Task statement: From the line containing "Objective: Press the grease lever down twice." down to the last line of the material, return those lines verbatim and only those.

# Data excerpts start

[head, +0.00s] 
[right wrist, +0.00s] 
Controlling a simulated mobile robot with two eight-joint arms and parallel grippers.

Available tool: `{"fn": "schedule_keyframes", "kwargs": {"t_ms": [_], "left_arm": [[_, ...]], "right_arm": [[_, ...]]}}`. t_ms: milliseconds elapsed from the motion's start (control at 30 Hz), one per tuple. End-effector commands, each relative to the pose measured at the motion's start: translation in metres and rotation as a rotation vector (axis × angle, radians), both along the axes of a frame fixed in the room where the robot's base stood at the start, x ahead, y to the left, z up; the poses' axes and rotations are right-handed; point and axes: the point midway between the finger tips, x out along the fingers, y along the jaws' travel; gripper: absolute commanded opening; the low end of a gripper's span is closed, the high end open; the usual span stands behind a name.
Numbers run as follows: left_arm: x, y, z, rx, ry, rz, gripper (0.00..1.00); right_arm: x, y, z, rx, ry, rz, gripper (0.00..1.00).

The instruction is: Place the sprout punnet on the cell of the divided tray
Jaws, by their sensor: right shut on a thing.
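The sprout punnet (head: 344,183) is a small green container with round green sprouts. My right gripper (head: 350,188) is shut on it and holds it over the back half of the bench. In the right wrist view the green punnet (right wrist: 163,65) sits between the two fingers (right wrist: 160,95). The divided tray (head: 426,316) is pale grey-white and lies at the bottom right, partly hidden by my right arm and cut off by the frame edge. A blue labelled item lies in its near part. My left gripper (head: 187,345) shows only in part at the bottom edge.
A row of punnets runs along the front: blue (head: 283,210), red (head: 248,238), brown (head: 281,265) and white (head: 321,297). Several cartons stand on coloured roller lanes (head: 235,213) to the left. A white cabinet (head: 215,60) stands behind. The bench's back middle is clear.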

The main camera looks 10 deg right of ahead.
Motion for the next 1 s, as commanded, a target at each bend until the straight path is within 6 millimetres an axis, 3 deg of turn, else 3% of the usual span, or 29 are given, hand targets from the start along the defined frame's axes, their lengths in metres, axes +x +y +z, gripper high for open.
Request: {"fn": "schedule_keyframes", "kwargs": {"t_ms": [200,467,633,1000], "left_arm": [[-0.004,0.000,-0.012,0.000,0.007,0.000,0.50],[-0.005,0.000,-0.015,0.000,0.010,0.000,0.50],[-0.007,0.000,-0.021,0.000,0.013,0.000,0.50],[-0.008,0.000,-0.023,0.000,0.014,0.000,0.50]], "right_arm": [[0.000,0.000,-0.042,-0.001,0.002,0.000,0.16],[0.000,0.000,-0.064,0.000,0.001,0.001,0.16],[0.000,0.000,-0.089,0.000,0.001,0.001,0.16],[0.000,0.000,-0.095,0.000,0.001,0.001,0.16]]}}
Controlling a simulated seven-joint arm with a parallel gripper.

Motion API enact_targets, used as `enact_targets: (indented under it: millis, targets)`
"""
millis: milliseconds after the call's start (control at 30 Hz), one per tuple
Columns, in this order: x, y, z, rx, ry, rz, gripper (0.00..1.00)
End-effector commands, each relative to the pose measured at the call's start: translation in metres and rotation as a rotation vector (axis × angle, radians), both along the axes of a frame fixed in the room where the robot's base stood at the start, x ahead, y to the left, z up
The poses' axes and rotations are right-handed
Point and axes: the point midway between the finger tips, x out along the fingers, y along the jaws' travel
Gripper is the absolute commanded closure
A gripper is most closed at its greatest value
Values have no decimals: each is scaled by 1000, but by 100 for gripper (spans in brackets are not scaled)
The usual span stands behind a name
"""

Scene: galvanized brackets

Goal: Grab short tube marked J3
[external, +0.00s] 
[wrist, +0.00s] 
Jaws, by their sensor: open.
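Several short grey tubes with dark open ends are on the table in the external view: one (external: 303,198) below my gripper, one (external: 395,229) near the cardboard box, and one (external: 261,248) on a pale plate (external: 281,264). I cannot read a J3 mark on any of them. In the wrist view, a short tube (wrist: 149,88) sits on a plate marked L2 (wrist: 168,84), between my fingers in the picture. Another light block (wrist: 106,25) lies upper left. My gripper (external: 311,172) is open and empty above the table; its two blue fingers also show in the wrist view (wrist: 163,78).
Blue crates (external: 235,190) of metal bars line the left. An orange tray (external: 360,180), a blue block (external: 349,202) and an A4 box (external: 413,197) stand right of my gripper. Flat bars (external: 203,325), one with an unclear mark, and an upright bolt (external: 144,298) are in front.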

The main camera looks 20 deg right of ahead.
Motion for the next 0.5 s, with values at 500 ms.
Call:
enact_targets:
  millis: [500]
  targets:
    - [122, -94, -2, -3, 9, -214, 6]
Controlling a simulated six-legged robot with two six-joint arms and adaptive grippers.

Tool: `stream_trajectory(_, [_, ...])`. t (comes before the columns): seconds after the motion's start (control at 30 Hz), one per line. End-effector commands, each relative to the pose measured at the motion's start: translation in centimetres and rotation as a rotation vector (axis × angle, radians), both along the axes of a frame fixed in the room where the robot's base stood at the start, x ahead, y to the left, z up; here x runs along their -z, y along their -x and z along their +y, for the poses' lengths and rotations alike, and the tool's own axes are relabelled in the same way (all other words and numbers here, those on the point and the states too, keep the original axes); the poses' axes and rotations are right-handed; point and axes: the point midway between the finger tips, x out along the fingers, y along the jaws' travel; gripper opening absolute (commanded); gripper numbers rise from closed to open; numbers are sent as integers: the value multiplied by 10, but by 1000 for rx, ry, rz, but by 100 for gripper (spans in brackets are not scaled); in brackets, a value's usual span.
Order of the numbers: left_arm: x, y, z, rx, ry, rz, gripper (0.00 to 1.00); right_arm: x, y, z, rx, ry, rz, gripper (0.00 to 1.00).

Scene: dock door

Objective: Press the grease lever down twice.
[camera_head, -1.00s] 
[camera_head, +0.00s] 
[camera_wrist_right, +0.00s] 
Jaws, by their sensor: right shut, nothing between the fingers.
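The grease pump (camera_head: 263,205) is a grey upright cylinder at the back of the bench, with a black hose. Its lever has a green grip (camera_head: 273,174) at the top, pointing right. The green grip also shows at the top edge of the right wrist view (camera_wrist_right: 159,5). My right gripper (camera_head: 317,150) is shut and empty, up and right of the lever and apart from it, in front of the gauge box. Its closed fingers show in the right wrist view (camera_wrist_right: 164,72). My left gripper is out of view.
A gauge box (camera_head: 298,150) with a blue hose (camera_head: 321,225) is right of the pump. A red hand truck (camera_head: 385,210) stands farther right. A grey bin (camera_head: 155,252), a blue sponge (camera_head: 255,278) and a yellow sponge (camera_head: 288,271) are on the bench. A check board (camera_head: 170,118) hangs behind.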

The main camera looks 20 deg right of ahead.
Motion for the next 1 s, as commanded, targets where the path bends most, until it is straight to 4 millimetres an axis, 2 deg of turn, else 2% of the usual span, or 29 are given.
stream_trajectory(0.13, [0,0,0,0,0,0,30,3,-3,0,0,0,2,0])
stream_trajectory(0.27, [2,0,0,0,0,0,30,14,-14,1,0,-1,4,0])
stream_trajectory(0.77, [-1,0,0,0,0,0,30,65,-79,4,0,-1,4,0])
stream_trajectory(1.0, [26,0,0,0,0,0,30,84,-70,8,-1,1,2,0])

# Data excerpts end

Expected answer:
Objective: Press the grease lever down twice.
[camera_head, -1.00s] 
[camera_head, +0.00s] 
[camera_wrist_right, +0.00s] 
Jaws, by their sensor: right shut, nothing between the fingers.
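The grease pump (camera_head: 263,205) is a grey upright cylinder at the back of the bench, with a black hose. Its lever has a green grip (camera_head: 273,174) at the top, pointing right. The green grip also shows at the top edge of the right wrist view (camera_wrist_right: 159,5). My right gripper (camera_head: 317,150) is shut and empty, up and right of the lever and apart from it, in front of the gauge box. Its closed fingers show in the right wrist view (camera_wrist_right: 164,72). My left gripper is out of view.
A gauge box (camera_head: 298,150) with a blue hose (camera_head: 321,225) is right of the pump. A red hand truck (camera_head: 385,210) stands farther right. A grey bin (camera_head: 155,252), a blue sponge (camera_head: 255,278) and a yellow sponge (camera_head: 288,271) are on the bench. A check board (camera_head: 170,118) hangs behind.

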The main camera looks 20 deg right of ahead.
Motion for the next 1 s, as commanded, targets where the path bends most, until it is straight to 4 millimetres an axis, 2 deg of turn, else 2% of the usual span, or 29 are given.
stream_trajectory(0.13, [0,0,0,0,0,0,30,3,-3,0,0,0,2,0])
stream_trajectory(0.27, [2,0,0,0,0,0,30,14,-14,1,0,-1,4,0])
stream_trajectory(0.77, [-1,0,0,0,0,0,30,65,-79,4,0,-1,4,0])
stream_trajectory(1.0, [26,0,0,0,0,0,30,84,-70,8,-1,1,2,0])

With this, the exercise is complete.